(Manipulation episode records)
>> begin

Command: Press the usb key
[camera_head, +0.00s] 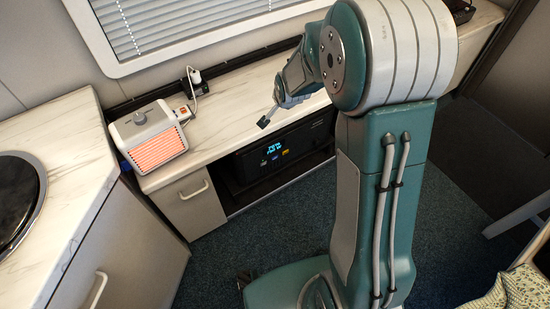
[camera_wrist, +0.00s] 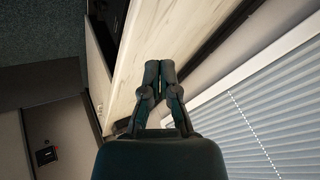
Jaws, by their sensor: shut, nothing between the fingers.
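I cannot make out a usb key for certain in either view. A black unit (camera_head: 313,136) with a lit blue display and small coloured marks sits in the open bay under the counter; single keys on it are too small to tell. My gripper (camera_head: 266,117) is above the front part of the counter, up and left of that display in the picture, and touches nothing that I can see. In the wrist view my gripper (camera_wrist: 160,66) has its two dark fingers together, empty, with the pale counter behind them.
A heater with a glowing orange grille (camera_head: 158,148) stands on the marble-look counter (camera_head: 220,135), left of my gripper. A white plug (camera_head: 195,76) is at the wall. A window blind (camera_head: 160,25) is behind. A round black hob (camera_head: 15,195) is at far left.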

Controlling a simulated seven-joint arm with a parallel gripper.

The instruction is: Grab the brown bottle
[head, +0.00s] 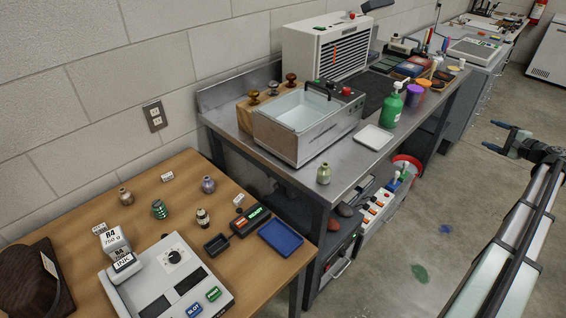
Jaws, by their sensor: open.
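I cannot tell for sure which of these is the brown bottle. My gripper (492,135) is open and empty at the far right, above the floor and far from the bottles.
The wooden table (258,262) also holds a grey console (172,258), a blue tray (281,238), a small black tray (216,244) and small cards. The metal bench (342,186) carries a steel basin (305,139) and green pump bottle (391,106). Floor between bench and arm looks mostly clear.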

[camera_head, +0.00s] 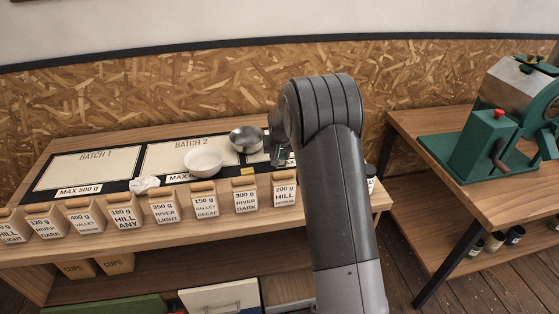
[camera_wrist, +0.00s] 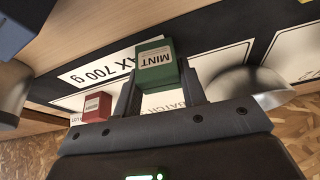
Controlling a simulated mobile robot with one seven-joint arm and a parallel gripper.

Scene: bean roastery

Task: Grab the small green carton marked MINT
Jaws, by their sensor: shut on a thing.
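The small green carton marked MINT (camera_wrist: 156,66) is between the two fingers of my gripper (camera_wrist: 158,88) in the wrist view, its label facing the camera and upside down there. The fingers are shut on its sides. Whether it touches the table cannot be told. In the head view my gripper (camera_head: 280,155) is at the right part of the table, partly behind my arm, and the carton is hidden there.
A small red box (camera_wrist: 97,107) stands left of the carton in the wrist view. A metal bowl (camera_head: 246,139) and a white bowl (camera_head: 203,162) are left of my gripper. Several labelled bags (camera_head: 164,207) line the front edge. A green machine (camera_head: 490,140) stands on the right table.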

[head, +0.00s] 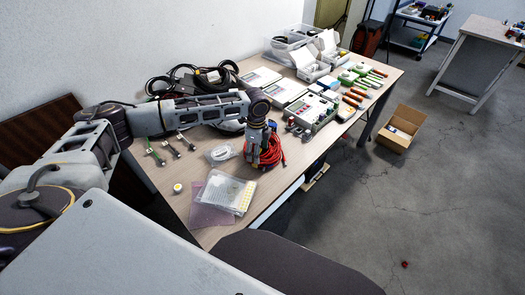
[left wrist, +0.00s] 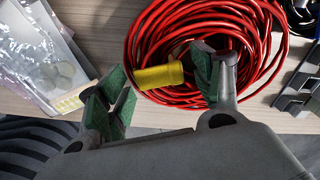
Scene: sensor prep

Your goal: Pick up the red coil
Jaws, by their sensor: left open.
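The red coil (head: 278,151) lies on the wooden table near its front edge, partly hidden in the head view by my left gripper (head: 258,155). In the left wrist view the red coil (left wrist: 262,38) is a bundle of many red cable loops with a yellow plug-like end (left wrist: 160,77). My left gripper (left wrist: 157,85) is open, its green-padded fingers spread. The right finger overlaps the loops in the picture, and the yellow end shows between the fingers. I cannot tell whether the fingers touch the coil. My right gripper is not in view.
Clear plastic bags (head: 226,193) lie left of the coil, and they also show in the left wrist view (left wrist: 40,60). A small white cable coil (head: 221,153), a grey-green device (head: 313,111) and black cables (head: 190,80) lie around. A cardboard box (head: 402,129) is on the floor.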

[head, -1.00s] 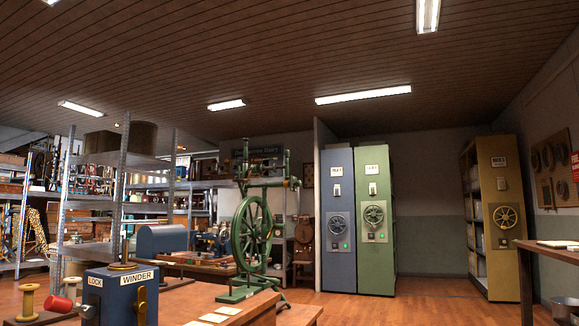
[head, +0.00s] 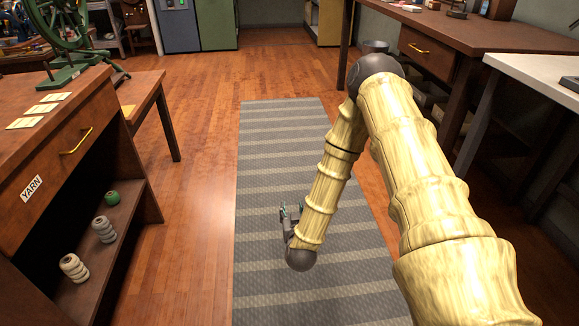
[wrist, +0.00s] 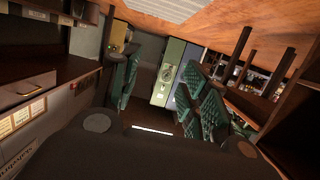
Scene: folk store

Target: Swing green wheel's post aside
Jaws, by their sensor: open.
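The green spinning wheel (head: 52,32) stands at the upper left of the head view on a wooden top. Its upper part is cut off by the frame edge, so most of its posts are out of view. Its green base (head: 68,75) shows. My gripper (head: 290,213) hangs low over the striped runner, well to the right of the wheel and apart from it. In the wrist view my gripper (wrist: 160,85) has its two green-padded fingers spread, with nothing between them. I cannot make out the wheel clearly in the wrist view.
A wooden cabinet labelled YARN (head: 60,165) with spools on its shelf stands at left. The striped runner (head: 275,170) and wood floor are clear. A desk (head: 480,40) and white-topped table (head: 540,75) line the right. Blue and green cabinets (head: 215,22) stand behind.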

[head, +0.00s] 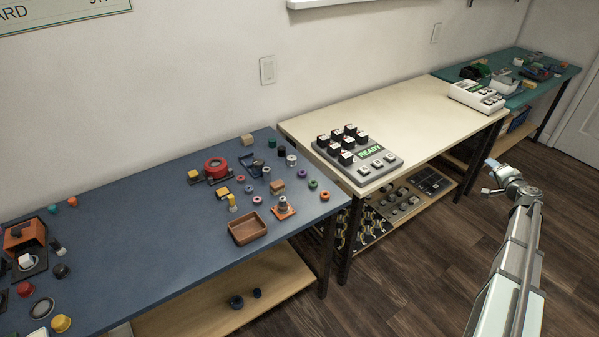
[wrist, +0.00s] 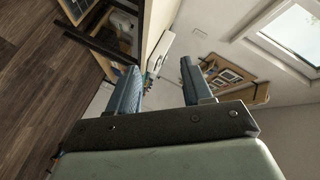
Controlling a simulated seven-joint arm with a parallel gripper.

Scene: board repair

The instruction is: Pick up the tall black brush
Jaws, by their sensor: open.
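I cannot make out a tall black brush for certain in either view. Small dark upright pieces stand on the blue table, among them a black piece (head: 281,150) near its back right, but they are too small to tell apart. My gripper (head: 489,177) is in the air over the floor, right of the cream table and away from the tabletops. In the wrist view its two blue-grey fingers (wrist: 158,72) are spread apart with nothing between them.
The blue table (head: 140,225) holds many small parts, a red tape roll (head: 215,168) and an empty brown tray (head: 247,229). A keypad unit marked READY (head: 366,175) sits on the cream table (head: 390,112). A green table (head: 538,60) stands far right. Dark wood floor (head: 420,265) is open.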

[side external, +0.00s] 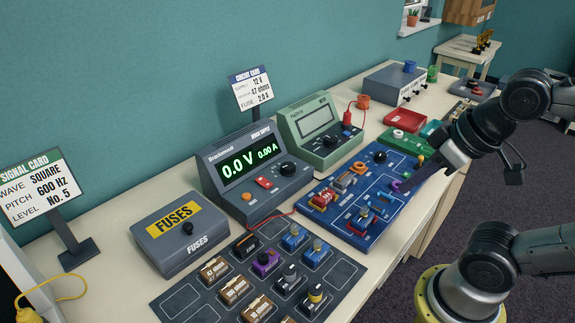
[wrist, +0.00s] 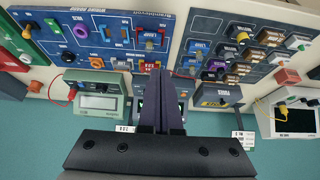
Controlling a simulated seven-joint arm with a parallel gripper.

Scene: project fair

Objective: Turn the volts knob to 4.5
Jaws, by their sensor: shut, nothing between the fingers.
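The grey bench supply (side external: 228,200) stands on the table against the wall, its green display (side external: 250,162) reading 0.0 V and 0.00 A. A large black knob (side external: 289,169) is on its front right; its lettering is too small to read. A red switch (side external: 263,183) and an orange button (side external: 247,196) are beside it. In the wrist view my shut fingers (wrist: 159,73) hide most of the supply (wrist: 182,104).
A green multimeter (side external: 312,128) stands right of the supply, with a red lead. A grey fuses box (side external: 180,242) is to its left. A tray of component blocks (side external: 183,302) lies in front. A circuit card (side external: 250,90) stands behind. A red wire (side external: 283,213) runs near the supply's front.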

>> end

Filter out all lines lacking the word "instruction" and copy the rest.

The instruction is: Grab the brown bottle
The instruction is: Pick up the tall black brush

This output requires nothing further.